The Politics of Mobility for the 21st Century
Dunn offers an alternative policy future. The most effective policy response
to the pressing auto-related problems, he writes,  is not to discourage
people from using cars but to encourage improvement in the technology of the
auto itself.   "It is easier and more politically astute to use Washington's
arsenal of powers against Detroit than against tens of millions of citizen
motorists," writes Dunn.

Such a policy would welcome the advent of less polluting, more efficient
cars. It would allow individuals and communities to choose freely from an
expanded range of choices rather than seek to impose bureaucratic "command
and control" patterns of travel behavior.  It would try to preserve rather
than denigrate the immense and undeniable benefits of car ownership.
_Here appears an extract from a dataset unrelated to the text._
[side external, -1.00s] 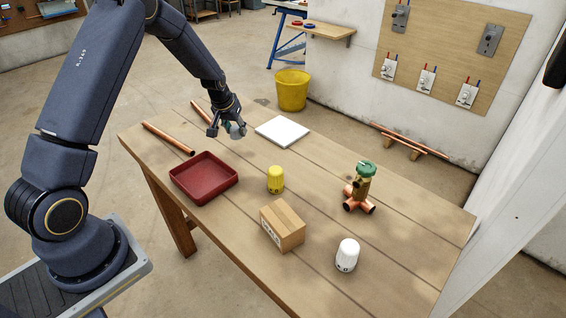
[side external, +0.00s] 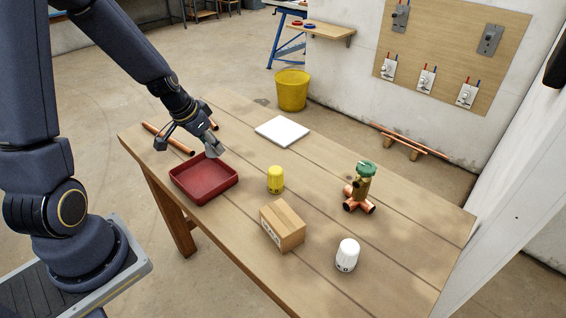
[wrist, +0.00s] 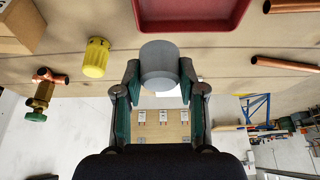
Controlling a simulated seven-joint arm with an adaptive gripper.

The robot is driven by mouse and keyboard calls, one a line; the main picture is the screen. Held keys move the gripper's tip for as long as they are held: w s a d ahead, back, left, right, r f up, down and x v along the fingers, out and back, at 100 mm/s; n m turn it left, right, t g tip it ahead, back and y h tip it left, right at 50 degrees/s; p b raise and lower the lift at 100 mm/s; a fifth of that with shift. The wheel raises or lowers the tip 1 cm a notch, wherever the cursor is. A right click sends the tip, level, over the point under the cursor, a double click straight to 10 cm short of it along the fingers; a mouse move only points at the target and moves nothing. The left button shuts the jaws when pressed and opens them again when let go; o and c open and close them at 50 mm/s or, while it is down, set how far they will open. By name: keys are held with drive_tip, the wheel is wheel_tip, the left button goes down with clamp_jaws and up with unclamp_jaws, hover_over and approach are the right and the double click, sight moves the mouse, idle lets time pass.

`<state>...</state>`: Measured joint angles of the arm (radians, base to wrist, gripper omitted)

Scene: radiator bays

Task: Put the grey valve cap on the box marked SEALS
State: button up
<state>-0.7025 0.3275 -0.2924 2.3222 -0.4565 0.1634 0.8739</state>
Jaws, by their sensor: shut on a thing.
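My gripper (wrist: 158,95) is shut on the grey valve cap (wrist: 159,62), which sits between the fingertips in the wrist view. In the side view the grey cap (side external: 214,148) is held in the air near the far edge of the red tray. The box marked SEALS is likely the cardboard box (side external: 283,226) at the front middle of the table; its label is only partly visible and I cannot read it. The box also shows at the upper left of the wrist view (wrist: 20,25). The cap is well apart from the box.
A red tray (side external: 186,192) lies left of the box. A brass valve with green top (side external: 364,186), a white slab (side external: 282,131) and copper pipes (side external: 168,139) are also on the table.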

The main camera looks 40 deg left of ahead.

Above all, Dunn believes that "a successful politics of mobility must have
commonsense appeal to citizens."  People must see it as a means to help them
meet their specific personal needs, not as a crusade to save the planet or
to reshape the living environment in the elitist image of the anti-car
vanguard.

The anti-auto forces will not like Dunn's book much.  But the broad public,
having been exposed for years to strident anti-automobile rhetoric, deserves
a better understanding of the mentality behind the anti-car ideology. James
Dunn has performed a valuable public service in better illuminating the
anti-auto movement's agenda, motivation and philosophy.